<<<<
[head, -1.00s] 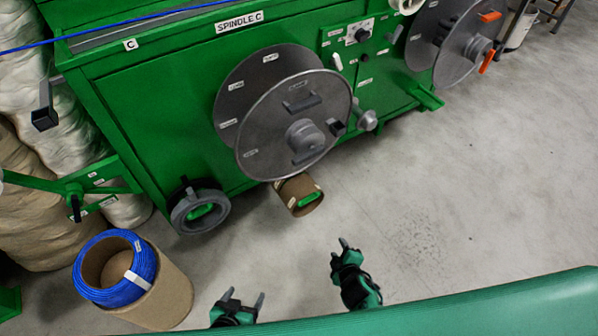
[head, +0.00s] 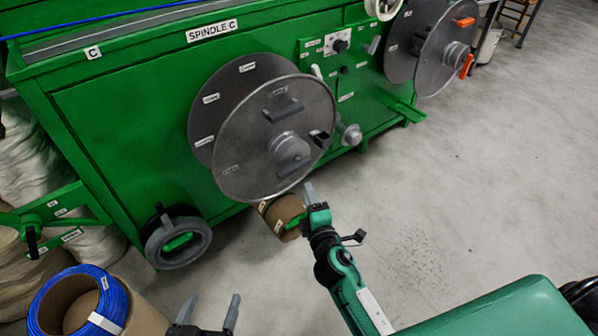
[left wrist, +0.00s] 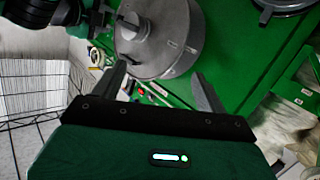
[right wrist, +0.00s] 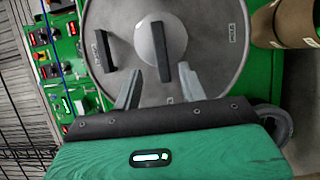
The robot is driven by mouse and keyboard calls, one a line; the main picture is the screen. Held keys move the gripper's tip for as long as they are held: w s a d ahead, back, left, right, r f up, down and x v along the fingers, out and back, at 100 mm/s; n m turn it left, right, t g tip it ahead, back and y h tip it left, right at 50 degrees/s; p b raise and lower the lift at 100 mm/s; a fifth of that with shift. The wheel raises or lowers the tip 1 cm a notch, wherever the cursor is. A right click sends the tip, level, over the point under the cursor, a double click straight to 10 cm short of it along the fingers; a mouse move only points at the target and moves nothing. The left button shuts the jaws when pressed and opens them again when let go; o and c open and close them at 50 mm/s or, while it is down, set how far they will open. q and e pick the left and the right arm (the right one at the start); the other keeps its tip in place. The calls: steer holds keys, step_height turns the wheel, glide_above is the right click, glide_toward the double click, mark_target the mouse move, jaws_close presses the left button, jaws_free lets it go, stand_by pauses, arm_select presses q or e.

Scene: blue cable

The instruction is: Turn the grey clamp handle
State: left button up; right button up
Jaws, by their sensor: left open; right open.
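The large grey reel (head: 250,150) hangs on the front of the green Spindle C machine. A grey clamp handle, a bar across the hub, shows in the right wrist view (right wrist: 161,60) and on the hub's lower part in the head view (head: 291,168). My right gripper (head: 308,191) is open and empty, at the reel's lower right edge in the head view. In the right wrist view its fingertips (right wrist: 160,84) lie either side of the bar's near end, but I cannot tell the distance. My left gripper (head: 210,309) is open and empty at the bottom, away from the reel.
A cardboard core (head: 282,216) sits below the reel, close to my right gripper. A blue cable coil (head: 42,302) on a cardboard tube stands at the lower left. A second reel (head: 410,55) with orange handles is at the upper right.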

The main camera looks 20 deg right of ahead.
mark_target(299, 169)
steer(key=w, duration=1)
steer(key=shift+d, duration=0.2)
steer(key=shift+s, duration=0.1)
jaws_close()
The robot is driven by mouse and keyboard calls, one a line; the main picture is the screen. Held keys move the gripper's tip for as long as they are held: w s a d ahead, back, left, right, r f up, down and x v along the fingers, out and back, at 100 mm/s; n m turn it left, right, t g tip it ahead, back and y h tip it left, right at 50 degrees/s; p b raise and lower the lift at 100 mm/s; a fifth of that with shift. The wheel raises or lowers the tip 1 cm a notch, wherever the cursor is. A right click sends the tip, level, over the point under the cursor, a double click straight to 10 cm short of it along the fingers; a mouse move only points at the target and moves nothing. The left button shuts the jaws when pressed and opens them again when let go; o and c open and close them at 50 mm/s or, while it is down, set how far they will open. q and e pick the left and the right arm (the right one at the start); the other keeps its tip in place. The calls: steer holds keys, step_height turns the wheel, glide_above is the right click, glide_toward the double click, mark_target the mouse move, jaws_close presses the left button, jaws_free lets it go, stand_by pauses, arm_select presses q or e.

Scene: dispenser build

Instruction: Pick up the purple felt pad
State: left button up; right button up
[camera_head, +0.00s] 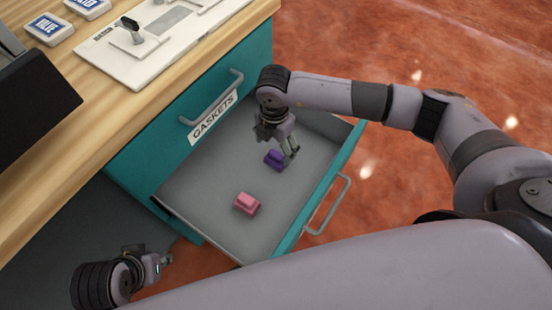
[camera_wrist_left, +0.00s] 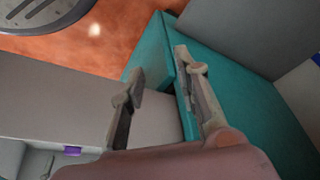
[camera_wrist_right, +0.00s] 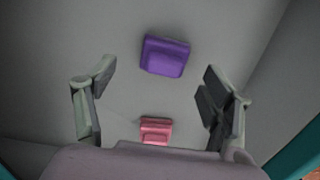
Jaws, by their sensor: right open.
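The purple felt pad (camera_head: 273,160) lies on the grey floor of the open drawer (camera_head: 190,205), towards its far right part. In the right wrist view the purple pad (camera_wrist_right: 165,56) shows whole, beyond and between my fingers. My right gripper (camera_head: 284,142) is open and empty above the drawer, close to the purple pad. Its spread fingers also show in the right wrist view (camera_wrist_right: 160,80). My left gripper (camera_head: 160,262) is low outside the drawer at the left. The left wrist view shows its fingers (camera_wrist_left: 160,75) apart with nothing between them.
A pink pad (camera_head: 246,203) lies in the same drawer, nearer the front left. The wooden worktop (camera_head: 130,110) overhangs at the left. The drawer floor around the pads is clear.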

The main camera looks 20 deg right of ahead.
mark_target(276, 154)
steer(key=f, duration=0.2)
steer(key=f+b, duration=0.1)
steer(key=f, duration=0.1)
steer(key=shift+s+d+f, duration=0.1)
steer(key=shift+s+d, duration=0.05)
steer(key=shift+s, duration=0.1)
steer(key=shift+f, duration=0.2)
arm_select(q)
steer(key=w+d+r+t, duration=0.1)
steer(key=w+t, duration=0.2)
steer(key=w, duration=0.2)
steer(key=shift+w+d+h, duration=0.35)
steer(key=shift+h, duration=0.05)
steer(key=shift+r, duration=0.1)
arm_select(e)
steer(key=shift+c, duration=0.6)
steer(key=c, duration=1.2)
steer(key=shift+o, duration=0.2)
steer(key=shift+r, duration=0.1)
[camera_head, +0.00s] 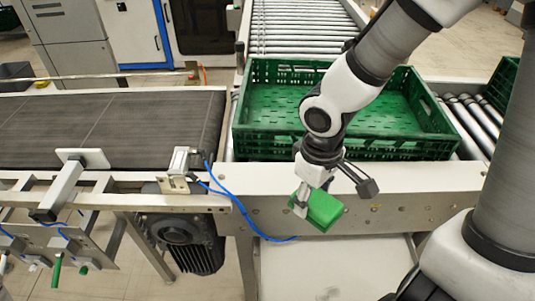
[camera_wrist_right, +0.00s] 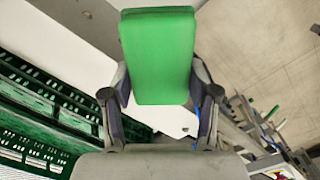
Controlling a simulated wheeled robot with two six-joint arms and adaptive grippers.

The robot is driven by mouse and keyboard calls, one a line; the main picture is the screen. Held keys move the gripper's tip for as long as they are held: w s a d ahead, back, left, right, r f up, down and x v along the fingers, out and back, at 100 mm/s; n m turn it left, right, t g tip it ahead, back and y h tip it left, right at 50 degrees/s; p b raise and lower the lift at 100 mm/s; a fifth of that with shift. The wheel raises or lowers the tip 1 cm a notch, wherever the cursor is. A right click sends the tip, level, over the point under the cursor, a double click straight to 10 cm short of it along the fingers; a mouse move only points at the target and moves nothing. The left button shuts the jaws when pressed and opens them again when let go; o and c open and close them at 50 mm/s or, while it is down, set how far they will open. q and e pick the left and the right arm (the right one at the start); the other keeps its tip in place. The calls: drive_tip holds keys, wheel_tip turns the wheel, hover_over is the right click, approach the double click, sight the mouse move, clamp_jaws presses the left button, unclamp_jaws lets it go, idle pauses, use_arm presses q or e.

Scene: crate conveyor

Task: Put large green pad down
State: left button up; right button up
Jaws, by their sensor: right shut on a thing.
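The large green pad (camera_head: 325,209) is a bright green block, held in my right gripper (camera_head: 318,190) in front of the conveyor's metal side rail, above a white surface. In the right wrist view the pad (camera_wrist_right: 158,55) fills the space between the two fingers, and my right gripper (camera_wrist_right: 160,100) is shut on it. The fingers press on its two long sides, near its lower end in that view. My left gripper does not show in either view.
A green crate (camera_head: 275,147) stands on the roller conveyor (camera_head: 300,28) behind my right arm. A dark belt conveyor (camera_head: 110,125) lies to the left, with a motor (camera_head: 187,240) below. A white surface (camera_head: 335,270) below the pad looks clear apart from a faint green mark.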

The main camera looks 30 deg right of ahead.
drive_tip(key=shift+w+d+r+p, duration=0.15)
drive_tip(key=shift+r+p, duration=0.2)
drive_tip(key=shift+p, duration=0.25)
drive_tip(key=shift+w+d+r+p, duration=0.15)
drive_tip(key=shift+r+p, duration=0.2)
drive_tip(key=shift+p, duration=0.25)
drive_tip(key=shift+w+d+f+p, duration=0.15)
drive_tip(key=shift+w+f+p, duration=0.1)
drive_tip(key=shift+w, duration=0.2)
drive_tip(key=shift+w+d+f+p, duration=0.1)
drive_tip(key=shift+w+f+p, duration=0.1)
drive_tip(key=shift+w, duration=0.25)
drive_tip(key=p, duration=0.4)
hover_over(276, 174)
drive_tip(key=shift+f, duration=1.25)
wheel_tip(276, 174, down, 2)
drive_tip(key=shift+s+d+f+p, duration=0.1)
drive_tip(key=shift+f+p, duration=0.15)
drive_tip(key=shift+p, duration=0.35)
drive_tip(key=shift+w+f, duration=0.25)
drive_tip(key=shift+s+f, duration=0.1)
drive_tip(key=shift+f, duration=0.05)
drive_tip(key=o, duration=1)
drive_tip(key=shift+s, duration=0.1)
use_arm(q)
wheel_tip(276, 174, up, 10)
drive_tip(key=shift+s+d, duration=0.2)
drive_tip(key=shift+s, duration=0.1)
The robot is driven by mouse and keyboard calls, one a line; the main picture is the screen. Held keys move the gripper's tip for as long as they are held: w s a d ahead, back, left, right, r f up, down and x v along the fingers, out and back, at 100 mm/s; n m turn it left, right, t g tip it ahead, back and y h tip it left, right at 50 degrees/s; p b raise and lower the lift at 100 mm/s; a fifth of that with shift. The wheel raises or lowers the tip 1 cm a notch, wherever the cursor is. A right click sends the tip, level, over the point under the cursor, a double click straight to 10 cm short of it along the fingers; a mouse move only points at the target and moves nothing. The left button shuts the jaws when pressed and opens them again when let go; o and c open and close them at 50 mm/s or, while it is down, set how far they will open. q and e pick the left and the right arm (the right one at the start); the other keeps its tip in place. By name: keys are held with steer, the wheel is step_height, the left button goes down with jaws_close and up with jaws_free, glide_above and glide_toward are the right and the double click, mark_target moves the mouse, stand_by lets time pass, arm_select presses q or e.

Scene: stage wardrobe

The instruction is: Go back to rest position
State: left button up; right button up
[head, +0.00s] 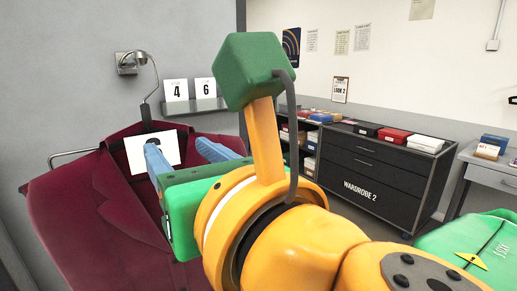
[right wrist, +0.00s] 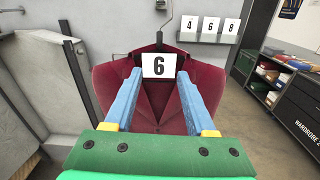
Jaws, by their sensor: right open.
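My right gripper (head: 187,151) is open in front of a dark red jacket (head: 85,205). Its two blue fingers also show in the right wrist view (right wrist: 160,76). A white card (head: 133,156) with a black 6 is at the jacket's neck, in line with the gap between the fingertips. The card also shows in the right wrist view (right wrist: 158,61). I cannot tell whether the fingertips touch the card or jacket. The jacket hangs on a hook arm (head: 149,85). My left gripper is not in view.
A wall rack (head: 195,105) holds number cards; 4, 6 and 8 show in the right wrist view. A dark cabinet marked Wardrobe 2 (head: 365,170) with boxes on top stands behind, right of my arm. A grey table (head: 490,172) is at the far right.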

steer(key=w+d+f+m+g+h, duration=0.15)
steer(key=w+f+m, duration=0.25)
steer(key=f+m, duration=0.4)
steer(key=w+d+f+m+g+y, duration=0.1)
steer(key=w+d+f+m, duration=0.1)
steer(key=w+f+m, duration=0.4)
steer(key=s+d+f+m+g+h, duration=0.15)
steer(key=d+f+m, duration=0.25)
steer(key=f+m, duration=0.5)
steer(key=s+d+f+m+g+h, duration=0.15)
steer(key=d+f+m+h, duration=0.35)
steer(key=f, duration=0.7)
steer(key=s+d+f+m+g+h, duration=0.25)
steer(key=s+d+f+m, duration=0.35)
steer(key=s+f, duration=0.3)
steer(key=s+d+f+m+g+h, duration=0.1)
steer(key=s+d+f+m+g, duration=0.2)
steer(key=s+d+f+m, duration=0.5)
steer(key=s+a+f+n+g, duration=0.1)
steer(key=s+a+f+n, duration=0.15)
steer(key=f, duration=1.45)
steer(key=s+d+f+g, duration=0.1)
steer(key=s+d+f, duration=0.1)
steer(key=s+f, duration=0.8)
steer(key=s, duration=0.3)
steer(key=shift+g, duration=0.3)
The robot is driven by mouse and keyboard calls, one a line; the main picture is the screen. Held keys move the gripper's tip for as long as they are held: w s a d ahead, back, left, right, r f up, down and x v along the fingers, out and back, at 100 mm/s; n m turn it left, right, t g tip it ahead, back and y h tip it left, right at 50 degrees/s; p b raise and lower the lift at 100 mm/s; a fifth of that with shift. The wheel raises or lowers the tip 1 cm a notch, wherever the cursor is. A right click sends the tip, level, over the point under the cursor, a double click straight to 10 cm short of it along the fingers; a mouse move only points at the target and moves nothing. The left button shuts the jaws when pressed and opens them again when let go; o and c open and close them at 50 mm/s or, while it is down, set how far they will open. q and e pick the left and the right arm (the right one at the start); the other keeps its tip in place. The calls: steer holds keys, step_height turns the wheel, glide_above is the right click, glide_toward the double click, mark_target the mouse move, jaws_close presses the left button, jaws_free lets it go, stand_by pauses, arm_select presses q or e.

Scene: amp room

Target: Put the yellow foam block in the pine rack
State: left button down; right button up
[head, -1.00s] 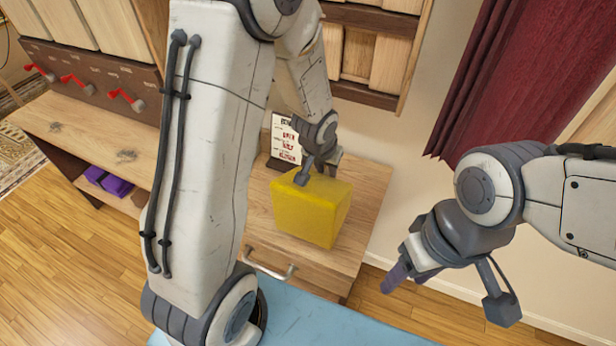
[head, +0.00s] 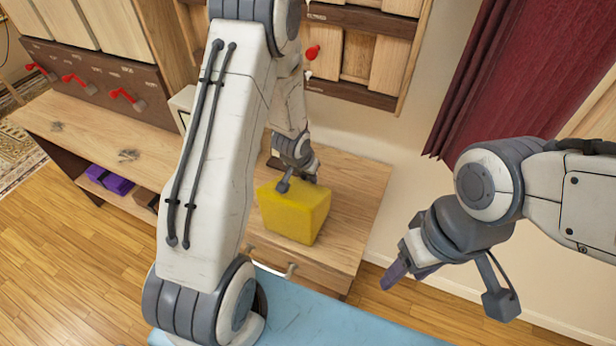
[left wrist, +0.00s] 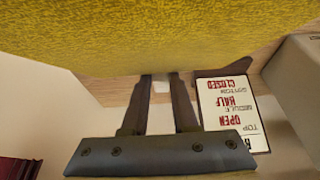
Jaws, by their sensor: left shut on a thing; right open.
>>>>
▸ Exercise requirements: Select every line above that contains the word "Scene", and copy it.

▸ Exercise output:
Scene: blue cable
Scene: dispenser build
Scene: crate conveyor
Scene: stage wardrobe
Scene: amp room

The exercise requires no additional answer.